It's become an annual ritual almost at this point to be disappointed in the purchases made at the Indian Premier League (IPL) auction by the Royal Challengers Bangalore (RCB), who happen to be the team I cheer for at the tournament. The IPL Auction has been a fairly unique sporting and economic event since its inception, not least because most other sporting leagues see players recruited through drafts or through private negotiations.
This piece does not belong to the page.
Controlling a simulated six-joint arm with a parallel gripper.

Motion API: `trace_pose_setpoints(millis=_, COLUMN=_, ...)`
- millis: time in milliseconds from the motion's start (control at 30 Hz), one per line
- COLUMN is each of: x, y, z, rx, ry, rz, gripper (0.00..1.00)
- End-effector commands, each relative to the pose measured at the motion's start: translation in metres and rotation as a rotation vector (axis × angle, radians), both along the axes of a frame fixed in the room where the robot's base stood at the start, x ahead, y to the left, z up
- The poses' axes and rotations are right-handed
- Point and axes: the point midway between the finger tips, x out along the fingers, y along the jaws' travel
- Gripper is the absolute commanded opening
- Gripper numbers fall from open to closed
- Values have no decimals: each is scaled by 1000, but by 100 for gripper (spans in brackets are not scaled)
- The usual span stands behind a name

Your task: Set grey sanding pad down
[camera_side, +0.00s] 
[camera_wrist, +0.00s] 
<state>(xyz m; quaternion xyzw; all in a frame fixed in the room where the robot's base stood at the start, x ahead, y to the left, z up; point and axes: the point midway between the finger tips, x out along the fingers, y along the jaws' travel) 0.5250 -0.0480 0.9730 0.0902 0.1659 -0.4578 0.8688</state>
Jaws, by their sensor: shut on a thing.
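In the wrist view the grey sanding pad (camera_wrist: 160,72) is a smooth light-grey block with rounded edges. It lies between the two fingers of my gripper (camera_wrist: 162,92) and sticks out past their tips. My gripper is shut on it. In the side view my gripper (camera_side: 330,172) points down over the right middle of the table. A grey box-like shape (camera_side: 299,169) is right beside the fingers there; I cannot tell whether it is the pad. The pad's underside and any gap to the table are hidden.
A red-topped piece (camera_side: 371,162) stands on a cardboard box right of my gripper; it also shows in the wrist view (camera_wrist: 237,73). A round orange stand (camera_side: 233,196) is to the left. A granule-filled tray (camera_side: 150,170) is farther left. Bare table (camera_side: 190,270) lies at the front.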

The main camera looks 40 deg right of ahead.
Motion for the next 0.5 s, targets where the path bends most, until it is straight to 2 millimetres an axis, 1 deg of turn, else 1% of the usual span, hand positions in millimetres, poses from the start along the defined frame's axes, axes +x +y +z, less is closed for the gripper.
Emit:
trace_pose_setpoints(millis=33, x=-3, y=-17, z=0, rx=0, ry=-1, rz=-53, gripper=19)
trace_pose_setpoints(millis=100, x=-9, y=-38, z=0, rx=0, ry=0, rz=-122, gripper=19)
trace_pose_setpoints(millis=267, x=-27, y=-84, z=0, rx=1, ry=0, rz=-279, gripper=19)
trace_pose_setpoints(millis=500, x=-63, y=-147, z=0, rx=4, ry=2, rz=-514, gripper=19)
The auction, which in econ terms would be called an 'English Auction' or an ascending price auction (with a pre-set reserve price - a minimum bid - for each item), is compelling to watch for the lay viewers since it is the commonest format everyone knows, having seen it in movies and pop culture. But over the years the format has produced some famously less than efficient results (remember Jaydev Unadkat, anyone?), especially when it comes to some of the more expensive buys. Part of the reason is that it is difficult to accurately evaluate and understand the value a player will bring to a franchise, but crucially, another part of it is that it's an auction poorly designed - it plays to the gallery and as a result, irrational factors sometime have an outsize influence on the price. One of the most talked about buys this year - Glenn Maxwell - is a great lens through which we can look at the economics behind how that might happen.
What we have seen most often with the eventual busts in terms of the price spent on the player, and the impact they left on the franchise's performance is that teams have ended up wildly overestimating the players' "private value" to them.
Standard econ theory about auctions is built on the private value and common value paradigms. Every item being auctioned has a common value. There would be a sense of general agreement (if not precise) about how much they are worth – the common value. In the common value paradigm, the value is the same for all bidders but each bidder has their own imprecise estimate of the value of the object (that depends on how much information they have or the quality of that information). The private value is what every bidder assigns as the value of the item to themselves at the time of bidding (if they were to possess it) and even if they did know of other bidders’ values, it would not affect how much the object is worth to the given bidder.
Interestingly, real world auctions like the IPL one involve a complex balance between private and common values. And that balance is susceptible to being swayed by the auction itself. Consider this assessment of Glen Maxwell "[He]...can bat and bowl spin and he’s a great fielder...[we] wanted an all-rounder. We had thought of some names before we came in and he was one of them.” Was this RCB's coach Mike Hesson explaining why the team paid nearly $2 million for the Australian all-rounder? Nope, that was Nita Ambani explaining in 2013 why the Mumbai Indians paid $1 million for the same player. What Hesson did say this year was "He's a multi-skilled player...We were looking for an X-factor player for the middle order." The private value argument here on its face seems quite reasonable. RCB desperately needed a spark in their middle order, and Hesson even rationalised why the fact that Maxwell had a horrid IPL season in 2020 (the big hitter clocked exactly zero sixes in the tournament in the 106 deliveries he faced) did not seem to affect RCB's bullishness ("He has been in good touch away from the IPL"). But in their ebullience RCB entered a bidding war with Chennai Super Kings (CSK), from which the latter smartly withdrew as the price jacked up. CSK's Balaji would say that the bidding "range was too high" and thus they abandoned the idea of buying Maxwell and "thought of a second plan".
Did RCB end up falling into the most classic of all ascending auction traps - the Winners Curse*? We can't know for certain at this point since the season is yet to be played, but back in 2013 when he was the most expensive buy, Maxwell's season at MI was quite a dud - he appeared in just three games and was released the next season. Clearly Mrs. Ambani, the then coach Anil Kumble, and the franchise had wildly overestimated the private value of Maxwell to themselves.
Of course, franchises do score smart bargains in the auctions but the fact that a version of the Glenn Maxwell saga plays out almost every season is evidence that it's not all rational.
*the term used to describe the tendency for the winning bid in an auction to exceed the intrinsic value or true worth of an item.